● **Exercise aim**:
Transcribe every line of the records verbatim.

● **Listed entries**:
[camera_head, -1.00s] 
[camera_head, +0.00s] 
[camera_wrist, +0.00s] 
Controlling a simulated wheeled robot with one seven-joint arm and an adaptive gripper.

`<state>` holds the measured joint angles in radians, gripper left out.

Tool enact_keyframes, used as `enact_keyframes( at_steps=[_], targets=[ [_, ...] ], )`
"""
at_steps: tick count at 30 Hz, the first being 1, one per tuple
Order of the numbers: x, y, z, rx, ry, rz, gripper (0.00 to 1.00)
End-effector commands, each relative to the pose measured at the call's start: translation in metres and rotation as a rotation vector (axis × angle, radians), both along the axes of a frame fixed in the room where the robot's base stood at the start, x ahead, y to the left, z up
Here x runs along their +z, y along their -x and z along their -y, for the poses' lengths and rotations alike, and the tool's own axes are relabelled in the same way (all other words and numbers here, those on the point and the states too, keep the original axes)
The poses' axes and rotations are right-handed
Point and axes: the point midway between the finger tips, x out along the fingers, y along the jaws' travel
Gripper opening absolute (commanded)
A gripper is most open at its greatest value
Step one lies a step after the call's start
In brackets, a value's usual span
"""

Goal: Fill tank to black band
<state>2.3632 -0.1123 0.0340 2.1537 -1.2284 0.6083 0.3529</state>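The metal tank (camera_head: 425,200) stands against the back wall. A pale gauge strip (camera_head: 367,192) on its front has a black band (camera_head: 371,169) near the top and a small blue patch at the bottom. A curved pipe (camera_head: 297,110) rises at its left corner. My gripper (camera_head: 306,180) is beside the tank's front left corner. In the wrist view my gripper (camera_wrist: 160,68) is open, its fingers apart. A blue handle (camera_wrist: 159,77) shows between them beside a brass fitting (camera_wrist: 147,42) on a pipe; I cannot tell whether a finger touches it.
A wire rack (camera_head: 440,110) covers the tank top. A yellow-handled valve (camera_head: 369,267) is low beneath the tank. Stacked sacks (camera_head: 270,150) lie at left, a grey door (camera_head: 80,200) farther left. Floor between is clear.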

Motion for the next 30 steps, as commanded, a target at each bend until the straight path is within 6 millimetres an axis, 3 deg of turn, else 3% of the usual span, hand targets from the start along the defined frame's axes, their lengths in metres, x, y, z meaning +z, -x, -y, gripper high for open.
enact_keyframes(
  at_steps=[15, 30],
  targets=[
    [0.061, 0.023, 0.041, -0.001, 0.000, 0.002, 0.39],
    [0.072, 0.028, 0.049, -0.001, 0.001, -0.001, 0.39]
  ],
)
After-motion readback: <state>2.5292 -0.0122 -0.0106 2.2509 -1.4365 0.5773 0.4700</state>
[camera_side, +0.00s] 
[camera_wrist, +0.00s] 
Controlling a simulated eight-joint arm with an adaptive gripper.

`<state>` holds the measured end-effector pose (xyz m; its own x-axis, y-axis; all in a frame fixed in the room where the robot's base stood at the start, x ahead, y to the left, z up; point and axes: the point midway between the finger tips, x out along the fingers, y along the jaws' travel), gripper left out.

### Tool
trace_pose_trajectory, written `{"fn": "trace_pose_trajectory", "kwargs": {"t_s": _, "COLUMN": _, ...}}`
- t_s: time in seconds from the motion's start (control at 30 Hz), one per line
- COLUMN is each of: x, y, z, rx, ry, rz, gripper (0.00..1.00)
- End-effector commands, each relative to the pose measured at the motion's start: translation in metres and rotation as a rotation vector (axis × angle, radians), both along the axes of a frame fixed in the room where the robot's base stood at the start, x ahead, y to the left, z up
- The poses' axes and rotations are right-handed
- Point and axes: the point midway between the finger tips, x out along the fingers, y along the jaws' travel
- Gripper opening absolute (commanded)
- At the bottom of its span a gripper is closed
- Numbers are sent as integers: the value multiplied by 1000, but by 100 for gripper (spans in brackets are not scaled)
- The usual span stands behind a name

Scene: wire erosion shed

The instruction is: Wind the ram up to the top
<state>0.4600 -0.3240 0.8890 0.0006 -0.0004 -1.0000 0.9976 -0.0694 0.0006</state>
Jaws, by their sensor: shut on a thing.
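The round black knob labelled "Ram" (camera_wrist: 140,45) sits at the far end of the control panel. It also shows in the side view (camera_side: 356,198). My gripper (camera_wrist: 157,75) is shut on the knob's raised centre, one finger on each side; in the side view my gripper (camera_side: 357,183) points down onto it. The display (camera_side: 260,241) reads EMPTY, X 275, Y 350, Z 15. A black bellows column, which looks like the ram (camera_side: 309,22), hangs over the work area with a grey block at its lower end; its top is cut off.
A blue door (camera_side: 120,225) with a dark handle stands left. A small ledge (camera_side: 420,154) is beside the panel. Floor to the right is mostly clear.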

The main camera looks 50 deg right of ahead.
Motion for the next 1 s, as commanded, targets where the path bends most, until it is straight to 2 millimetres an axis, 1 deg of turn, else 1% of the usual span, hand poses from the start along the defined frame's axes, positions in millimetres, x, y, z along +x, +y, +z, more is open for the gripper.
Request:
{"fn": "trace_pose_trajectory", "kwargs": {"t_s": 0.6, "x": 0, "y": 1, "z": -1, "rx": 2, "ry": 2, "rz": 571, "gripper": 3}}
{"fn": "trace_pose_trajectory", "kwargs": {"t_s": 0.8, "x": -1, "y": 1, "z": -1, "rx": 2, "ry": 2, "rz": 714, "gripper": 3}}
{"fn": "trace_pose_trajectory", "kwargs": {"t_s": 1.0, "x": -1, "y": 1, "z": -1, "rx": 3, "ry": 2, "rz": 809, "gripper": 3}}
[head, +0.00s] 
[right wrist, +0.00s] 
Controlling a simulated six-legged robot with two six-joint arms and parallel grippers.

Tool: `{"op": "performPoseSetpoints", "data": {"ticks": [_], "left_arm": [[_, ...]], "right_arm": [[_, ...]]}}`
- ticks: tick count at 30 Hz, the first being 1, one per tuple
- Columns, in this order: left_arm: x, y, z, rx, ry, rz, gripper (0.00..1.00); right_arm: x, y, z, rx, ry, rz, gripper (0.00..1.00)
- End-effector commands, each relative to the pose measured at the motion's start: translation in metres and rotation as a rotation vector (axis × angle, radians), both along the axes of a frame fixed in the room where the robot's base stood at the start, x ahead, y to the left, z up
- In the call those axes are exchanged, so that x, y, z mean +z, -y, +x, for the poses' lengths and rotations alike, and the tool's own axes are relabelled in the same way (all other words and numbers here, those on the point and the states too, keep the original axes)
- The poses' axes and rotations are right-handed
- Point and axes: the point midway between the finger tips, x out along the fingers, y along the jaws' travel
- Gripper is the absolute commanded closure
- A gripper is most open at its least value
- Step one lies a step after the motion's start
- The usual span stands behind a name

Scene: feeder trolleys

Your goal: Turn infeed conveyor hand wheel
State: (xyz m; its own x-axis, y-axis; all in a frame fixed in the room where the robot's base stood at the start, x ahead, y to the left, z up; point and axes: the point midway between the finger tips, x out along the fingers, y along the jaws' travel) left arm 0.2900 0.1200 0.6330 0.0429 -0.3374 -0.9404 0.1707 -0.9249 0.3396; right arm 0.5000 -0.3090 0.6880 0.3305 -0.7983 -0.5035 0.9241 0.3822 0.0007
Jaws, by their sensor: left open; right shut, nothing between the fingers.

● **Response for this exercise**:
[camera_head, -1.00s] 
[camera_head, +0.00s] 
[camera_wrist, +0.00s] 
Controlling a simulated wheeled robot with one seven-joint arm and an adaptive gripper.

`<state>` holds the measured joint angles in radians, gripper left out.

Tool enact_keyframes, used as `enact_keyframes( at_steps=[_], targets=[ [_, ...] ], )`
"""
at_steps: tick count at 30 Hz, the first being 1, one per tuple
Order of the numbers: x, y, z, rx, ry, rz, gripper (0.00 to 1.00)
End-effector commands, each relative to the pose measured at the call's start: translation in metres and rotation as a rotation vector (axis × angle, radians), both along the axes of a frame fixed in the room where the robot's base stood at the start, x ahead, y to the left, z up
Here x runs along their +z, y along their -x and z along their -y, for the poses' lengths and rotations alike, and the tool's own axes are relabelled in the same way (all other words and numbers here, those on the point and the states too, keep the original axes)
The poses' axes and rotations are right-handed
Point and axes: the point midway between the finger tips, x out along the fingers, y along the jaws' travel
Gripper opening absolute (commanded)
A gripper is most open at its greatest value
Step one lies a step after the call's start
In brackets, a value's usual span
"""

Goal: Fill tank to black band
<state>2.3632 -0.1123 0.0340 2.1537 -1.2284 0.6083 0.3529</state>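The metal tank (camera_head: 425,200) stands against the back wall. A pale gauge strip (camera_head: 367,192) on its front has a black band (camera_head: 371,169) near the top and a small blue patch at the bottom. A curved pipe (camera_head: 297,110) rises at its left corner. My gripper (camera_head: 306,180) is beside the tank's front left corner. In the wrist view my gripper (camera_wrist: 160,68) is open, its fingers apart. A blue handle (camera_wrist: 159,77) shows between them beside a brass fitting (camera_wrist: 147,42) on a pipe; I cannot tell whether a finger touches it.
A wire rack (camera_head: 440,110) covers the tank top. A yellow-handled valve (camera_head: 369,267) is low beneath the tank. Stacked sacks (camera_head: 270,150) lie at left, a grey door (camera_head: 80,200) farther left. Floor between is clear.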

Motion for the next 30 steps, as commanded, a target at each bend until the straight path is within 6 millimetres an axis, 3 deg of turn, else 3% of the usual span, hand targets from the start along the defined frame's axes, their lengths in metres, x, y, z meaning +z, -x, -y, gripper high for open.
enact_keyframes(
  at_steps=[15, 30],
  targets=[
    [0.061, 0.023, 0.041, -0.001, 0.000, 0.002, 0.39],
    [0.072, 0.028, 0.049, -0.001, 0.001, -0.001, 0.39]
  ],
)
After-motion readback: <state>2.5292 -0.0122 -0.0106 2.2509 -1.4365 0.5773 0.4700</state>
[camera_side, +0.00s] 
[camera_wrist, +0.00s] 
Controlling a simulated eight-joint arm with an adaptive gripper.

`<state>` holds the measured end-effector pose (xyz m; its own x-axis, y-axis; all in a frame fixed in the room where the robot's base stood at the start, x ahead, y to the left, z up; point and axes: the point midway between the finger tips, x out along the fingers, y along the jaws' travel), gripper left out.

### Tool
trace_pose_trajectory, written `{"fn": "trace_pose_trajectory", "kwargs": {"t_s": _, "COLUMN": _, ...}}`
- t_s: time in seconds from the motion's start (control at 30 Hz), one per line
- COLUMN is each of: x, y, z, rx, ry, rz, gripper (0.00..1.00)
- End-effector commands, each relative to the pose measured at the motion's start: translation in metres and rotation as a rotation vector (axis × angle, radians), both along the axes of a frame fixed in the room where the robot's base stood at the start, x ahead, y to the left, z up
- The poses' axes and rotations are right-handed
- Point and axes: the point midway between the finger tips, x out along the fingers, y along the jaws' travel
- Gripper opening absolute (commanded)
- At the bottom of its span a gripper is closed
- Numbers are sent as integers: the value multiplied by 1000, but by 100 for gripper (spans in brackets are not scaled)
- The usual span stands behind a name

Scene: wire erosion shed

The instruction is: Wind the ram up to the top
<state>0.4600 -0.3240 0.8890 0.0006 -0.0004 -1.0000 0.9976 -0.0694 0.0006</state>
Jaws, by their sensor: shut on a thing.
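The round black knob labelled "Ram" (camera_wrist: 140,45) sits at the far end of the control panel. It also shows in the side view (camera_side: 356,198). My gripper (camera_wrist: 157,75) is shut on the knob's raised centre, one finger on each side; in the side view my gripper (camera_side: 357,183) points down onto it. The display (camera_side: 260,241) reads EMPTY, X 275, Y 350, Z 15. A black bellows column, which looks like the ram (camera_side: 309,22), hangs over the work area with a grey block at its lower end; its top is cut off.
A blue door (camera_side: 120,225) with a dark handle stands left. A small ledge (camera_side: 420,154) is beside the panel. Floor to the right is mostly clear.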

The main camera looks 50 deg right of ahead.
Motion for the next 1 s, as commanded, targets where the path bends most, until it is straight to 2 millimetres an axis, 1 deg of turn, else 1% of the usual span, hand poses from the start along the defined frame's axes, positions in millimetres, x, y, z along +x, +y, +z, more is open for the gripper.
Request:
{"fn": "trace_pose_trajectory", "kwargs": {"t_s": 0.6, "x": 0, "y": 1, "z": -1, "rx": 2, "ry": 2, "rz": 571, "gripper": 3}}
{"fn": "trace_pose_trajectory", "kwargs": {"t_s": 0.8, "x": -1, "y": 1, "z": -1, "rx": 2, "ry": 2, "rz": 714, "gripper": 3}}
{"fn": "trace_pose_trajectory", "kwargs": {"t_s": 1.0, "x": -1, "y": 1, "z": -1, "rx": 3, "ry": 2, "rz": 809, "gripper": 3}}
[head, +0.00s] 
[right wrist, +0.00s] 
Controlling a simulated six-legged robot with two six-joint arms and parallel grippers.

Tool: `{"op": "performPoseSetpoints", "data": {"ticks": [_], "left_arm": [[_, ...]], "right_arm": [[_, ...]]}}`
- ticks: tick count at 30 Hz, the first being 1, one per tuple
- Columns, in this order: left_arm: x, y, z, rx, ry, rz, gripper (0.00..1.00); right_arm: x, y, z, rx, ry, rz, gripper (0.00..1.00)
- End-effector commands, each relative to the pose measured at the motion's start: translation in metres and rotation as a rotation vector (axis × angle, radians), both along the axes of a frame fixed in the room where the robot's base stood at the start, x ahead, y to the left, z up
- In the call those axes are exchanged, so that x, y, z mean +z, -y, +x, for the poses' lengths and rotations alike, and the tool's own axes are relabelled in the same way (all other words and numbers here, those on the point and the states too, keep the original axes)
- The poses' axes and rotations are right-handed
- Point and axes: the point midway between the finger tips, x out along the fingers, y along the jaws' travel
- Gripper is the absolute commanded closure
- A gripper is most open at its least value
- Step one lies a step after the motion's start
- The usual span stands behind a name

Scene: feeder trolleys

Your goal: Turn infeed conveyor hand wheel
State: (xyz m; its own x-axis, y-axis; all in a frame fixed in the room where the robot's base stood at the start, x ahead, y to the left, z up; point and axes: the point midway between the finger tips, x out along the fingers, y along the jaws' travel) left arm 0.2900 0.1200 0.6330 0.0429 -0.3374 -0.9404 0.1707 -0.9249 0.3396; right arm 0.5000 -0.3090 0.6880 0.3305 -0.7983 -0.5035 0.9241 0.3822 0.0007
Jaws, by their sensor: left open; right shut, nothing between the fingers.

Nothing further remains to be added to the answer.